17. A surface-profiling system as claimed in claim 16 wherein:

said projector comprises a laser; and

said laser produces said relatively lighter regions of substantially said predetermined monochromaticity.

18. A surface-profiling system as claimed in claim 16 wherein said projector is a stroboscopic projector.

19. A surface-profiling method as claimed in claim 11 wherein said two-dimensional pattern is formed of a plurality of said relatively lighter regions separated by said relatively darker regions and projected over a width of said pattern, and has a length substantially perpendicular to said width.

20. A surface-profiling method as claimed in claim 11 wherein said two-dimensional pattern is configured to have a higher mathematical autocorrelation function in one direction.

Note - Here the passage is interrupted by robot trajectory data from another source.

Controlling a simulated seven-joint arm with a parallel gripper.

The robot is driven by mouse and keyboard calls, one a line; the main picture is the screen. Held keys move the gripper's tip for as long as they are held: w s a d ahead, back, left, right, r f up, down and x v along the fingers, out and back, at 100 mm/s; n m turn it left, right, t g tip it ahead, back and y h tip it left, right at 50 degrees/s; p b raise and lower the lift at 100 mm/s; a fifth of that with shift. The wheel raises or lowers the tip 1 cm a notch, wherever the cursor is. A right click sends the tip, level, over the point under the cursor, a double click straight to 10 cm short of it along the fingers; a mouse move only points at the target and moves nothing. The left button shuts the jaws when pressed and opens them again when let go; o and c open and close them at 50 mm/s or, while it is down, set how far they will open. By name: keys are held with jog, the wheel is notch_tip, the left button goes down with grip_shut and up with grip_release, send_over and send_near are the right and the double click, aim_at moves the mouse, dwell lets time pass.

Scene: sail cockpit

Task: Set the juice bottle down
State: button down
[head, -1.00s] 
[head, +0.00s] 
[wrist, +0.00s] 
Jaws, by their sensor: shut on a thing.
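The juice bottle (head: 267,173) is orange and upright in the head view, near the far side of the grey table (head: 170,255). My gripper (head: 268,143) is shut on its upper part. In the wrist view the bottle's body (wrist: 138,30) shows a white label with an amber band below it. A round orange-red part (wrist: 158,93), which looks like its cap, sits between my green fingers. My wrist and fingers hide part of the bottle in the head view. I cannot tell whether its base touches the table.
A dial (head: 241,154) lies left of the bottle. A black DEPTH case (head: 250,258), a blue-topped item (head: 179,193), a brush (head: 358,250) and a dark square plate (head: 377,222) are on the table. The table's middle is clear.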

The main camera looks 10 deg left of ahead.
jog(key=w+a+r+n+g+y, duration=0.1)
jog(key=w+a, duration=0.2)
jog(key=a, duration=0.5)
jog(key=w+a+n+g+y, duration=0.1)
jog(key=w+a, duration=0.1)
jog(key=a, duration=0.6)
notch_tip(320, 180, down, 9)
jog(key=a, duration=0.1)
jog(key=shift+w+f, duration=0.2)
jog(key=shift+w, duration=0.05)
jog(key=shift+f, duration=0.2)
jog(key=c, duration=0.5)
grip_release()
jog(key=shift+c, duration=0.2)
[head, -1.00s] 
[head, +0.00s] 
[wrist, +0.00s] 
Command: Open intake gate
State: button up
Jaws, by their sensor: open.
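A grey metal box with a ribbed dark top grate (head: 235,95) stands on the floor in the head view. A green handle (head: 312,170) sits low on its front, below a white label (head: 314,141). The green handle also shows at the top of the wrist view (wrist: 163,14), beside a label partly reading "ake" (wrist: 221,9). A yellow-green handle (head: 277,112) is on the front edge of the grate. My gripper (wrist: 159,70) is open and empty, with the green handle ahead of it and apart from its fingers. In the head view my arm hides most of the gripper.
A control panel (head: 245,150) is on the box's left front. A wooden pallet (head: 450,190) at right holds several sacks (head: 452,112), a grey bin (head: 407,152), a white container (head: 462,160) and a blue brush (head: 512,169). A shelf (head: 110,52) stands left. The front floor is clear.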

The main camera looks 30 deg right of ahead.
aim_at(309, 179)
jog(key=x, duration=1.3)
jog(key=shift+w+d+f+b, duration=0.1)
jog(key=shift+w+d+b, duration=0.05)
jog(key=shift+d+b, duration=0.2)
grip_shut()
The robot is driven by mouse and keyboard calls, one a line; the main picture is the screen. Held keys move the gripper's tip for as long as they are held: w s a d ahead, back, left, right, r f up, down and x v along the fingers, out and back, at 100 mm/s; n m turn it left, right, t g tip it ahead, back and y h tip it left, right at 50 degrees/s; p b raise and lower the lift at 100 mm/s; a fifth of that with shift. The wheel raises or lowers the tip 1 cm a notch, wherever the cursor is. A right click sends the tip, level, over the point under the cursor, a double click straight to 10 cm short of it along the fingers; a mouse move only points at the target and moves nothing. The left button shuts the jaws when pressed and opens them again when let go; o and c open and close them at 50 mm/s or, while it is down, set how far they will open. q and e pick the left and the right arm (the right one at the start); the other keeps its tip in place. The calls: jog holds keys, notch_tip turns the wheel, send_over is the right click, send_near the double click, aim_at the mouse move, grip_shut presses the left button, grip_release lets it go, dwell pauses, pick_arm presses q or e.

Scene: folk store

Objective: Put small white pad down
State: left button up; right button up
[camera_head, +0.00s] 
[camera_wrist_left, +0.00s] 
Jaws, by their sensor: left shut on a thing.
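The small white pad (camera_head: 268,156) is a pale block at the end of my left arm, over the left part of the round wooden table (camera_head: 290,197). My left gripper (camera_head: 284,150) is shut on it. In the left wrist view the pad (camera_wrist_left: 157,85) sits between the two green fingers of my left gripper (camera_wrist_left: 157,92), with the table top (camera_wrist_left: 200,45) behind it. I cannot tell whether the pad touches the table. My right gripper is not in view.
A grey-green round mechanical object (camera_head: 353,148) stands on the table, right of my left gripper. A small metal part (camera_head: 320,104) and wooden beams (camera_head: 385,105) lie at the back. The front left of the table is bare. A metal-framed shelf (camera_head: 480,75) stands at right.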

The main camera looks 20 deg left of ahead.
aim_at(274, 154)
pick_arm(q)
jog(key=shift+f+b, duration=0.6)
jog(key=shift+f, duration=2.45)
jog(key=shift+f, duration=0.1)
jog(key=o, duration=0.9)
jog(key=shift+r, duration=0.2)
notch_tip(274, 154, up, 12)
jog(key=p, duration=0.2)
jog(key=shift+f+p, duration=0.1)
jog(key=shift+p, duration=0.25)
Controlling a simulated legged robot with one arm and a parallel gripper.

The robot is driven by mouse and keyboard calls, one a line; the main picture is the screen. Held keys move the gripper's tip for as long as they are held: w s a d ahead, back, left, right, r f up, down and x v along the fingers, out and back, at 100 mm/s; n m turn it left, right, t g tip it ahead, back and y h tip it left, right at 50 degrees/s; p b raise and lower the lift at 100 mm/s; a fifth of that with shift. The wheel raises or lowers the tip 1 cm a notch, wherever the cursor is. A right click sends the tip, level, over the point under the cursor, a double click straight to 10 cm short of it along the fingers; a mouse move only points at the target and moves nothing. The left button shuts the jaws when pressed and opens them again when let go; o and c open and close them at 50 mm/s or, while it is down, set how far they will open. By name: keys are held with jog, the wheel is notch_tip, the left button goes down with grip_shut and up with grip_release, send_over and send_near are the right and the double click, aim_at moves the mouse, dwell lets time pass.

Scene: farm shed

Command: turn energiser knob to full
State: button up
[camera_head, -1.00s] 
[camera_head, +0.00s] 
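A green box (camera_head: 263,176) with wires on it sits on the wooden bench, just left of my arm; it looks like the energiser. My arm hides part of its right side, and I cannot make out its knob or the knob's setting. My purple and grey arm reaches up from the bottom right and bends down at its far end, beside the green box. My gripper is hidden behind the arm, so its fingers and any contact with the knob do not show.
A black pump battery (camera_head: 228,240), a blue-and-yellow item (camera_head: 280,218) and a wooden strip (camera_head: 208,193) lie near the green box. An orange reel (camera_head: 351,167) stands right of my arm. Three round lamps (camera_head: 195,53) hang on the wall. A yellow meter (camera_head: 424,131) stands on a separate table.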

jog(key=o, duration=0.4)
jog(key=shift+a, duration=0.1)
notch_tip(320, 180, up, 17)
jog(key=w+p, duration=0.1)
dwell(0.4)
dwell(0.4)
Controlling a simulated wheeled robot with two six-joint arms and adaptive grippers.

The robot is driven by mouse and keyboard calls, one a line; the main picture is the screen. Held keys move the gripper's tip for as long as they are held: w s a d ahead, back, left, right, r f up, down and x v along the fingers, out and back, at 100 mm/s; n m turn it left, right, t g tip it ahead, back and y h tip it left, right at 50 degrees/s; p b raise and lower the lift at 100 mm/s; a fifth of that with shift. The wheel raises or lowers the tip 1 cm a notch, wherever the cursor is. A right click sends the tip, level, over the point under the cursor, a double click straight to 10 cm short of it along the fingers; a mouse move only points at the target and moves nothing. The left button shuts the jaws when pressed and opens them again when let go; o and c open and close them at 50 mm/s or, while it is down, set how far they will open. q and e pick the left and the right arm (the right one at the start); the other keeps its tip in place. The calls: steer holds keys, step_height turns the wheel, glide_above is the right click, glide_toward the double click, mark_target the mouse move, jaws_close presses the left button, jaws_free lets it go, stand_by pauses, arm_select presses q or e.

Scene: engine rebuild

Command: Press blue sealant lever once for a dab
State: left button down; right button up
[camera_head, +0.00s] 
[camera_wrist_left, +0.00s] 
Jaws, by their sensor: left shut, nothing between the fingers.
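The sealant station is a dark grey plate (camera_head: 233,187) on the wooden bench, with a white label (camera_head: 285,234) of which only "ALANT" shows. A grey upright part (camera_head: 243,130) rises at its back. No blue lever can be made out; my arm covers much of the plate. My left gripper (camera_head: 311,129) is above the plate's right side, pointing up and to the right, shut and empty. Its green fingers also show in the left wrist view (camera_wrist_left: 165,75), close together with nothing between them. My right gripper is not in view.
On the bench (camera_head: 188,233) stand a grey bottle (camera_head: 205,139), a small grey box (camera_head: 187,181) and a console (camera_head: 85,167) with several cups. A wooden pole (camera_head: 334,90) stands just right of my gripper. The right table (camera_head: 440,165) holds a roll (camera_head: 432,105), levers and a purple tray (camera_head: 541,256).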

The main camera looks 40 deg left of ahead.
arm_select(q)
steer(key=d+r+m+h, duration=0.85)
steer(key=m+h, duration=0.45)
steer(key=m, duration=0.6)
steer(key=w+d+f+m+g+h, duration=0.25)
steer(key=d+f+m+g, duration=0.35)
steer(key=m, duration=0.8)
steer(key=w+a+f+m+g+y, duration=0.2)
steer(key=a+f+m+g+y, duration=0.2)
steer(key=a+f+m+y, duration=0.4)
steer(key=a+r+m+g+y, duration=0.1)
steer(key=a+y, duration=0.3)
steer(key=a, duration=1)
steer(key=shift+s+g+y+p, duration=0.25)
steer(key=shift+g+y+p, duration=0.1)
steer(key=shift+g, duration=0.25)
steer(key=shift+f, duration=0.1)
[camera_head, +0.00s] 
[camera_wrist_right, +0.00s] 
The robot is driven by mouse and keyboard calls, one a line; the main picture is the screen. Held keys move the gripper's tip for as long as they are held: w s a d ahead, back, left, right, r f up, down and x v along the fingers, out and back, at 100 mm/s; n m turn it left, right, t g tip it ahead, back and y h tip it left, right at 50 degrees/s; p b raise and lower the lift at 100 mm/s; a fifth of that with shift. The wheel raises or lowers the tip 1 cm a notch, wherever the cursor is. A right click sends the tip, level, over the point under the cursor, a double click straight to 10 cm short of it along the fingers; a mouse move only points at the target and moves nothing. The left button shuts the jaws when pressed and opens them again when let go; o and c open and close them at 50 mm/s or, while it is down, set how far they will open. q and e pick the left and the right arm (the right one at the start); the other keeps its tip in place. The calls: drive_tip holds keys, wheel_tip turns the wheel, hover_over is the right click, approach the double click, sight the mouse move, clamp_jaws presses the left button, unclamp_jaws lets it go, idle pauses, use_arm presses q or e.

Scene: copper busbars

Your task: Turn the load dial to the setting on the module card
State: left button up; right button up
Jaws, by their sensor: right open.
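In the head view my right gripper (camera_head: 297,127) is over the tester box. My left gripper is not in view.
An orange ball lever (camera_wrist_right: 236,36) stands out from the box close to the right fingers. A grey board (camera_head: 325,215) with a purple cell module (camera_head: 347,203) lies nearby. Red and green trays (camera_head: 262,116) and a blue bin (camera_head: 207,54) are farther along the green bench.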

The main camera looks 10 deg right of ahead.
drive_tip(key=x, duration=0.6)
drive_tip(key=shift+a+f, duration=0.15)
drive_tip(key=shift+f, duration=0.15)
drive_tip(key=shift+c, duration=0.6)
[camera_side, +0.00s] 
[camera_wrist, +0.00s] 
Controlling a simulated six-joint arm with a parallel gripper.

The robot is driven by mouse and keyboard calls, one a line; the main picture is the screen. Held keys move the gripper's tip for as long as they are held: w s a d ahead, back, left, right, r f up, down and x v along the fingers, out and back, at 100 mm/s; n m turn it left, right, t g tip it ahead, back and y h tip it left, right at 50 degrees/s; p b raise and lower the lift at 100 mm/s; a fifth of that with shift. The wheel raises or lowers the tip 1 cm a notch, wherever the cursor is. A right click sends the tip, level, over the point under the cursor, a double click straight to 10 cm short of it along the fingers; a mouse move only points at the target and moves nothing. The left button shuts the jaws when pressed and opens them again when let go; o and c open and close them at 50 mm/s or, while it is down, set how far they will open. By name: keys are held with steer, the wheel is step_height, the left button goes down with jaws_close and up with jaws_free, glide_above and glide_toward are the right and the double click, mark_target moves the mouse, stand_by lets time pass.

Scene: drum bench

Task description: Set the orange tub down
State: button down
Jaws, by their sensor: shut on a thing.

21. A surface-profiling system comprising:

a vehicle configured to move in a vehicular direction upon a surface having a longitudinal direction and a transverse direction substantially perpendicular to said longitudinal direction, said vehicular direction being substantially coincident with said longitudinal direction;

a projector affixed to said vehicle and configured to project a series of two-dimensional patterns of alternating relatively lighter and relatively darker regions upon said surface as said vehicle moves in said vehicular direction, wherein said patterns are projected at a first angle substantially perpendicular to said surface, and wherein said patterns have a length and a width, said width being substantially coincident with said transverse direction;

a camera affixed to said vehicle and configured to capture images of said projected patterns from a second angle oblique to said surface as said vehicle moves in said vehicular direction; and

a computer configured to produce a transverse profile of said surface from each of said captured images and configured to derive a longitudinal profile of said surface from a plurality of said transverse profiles.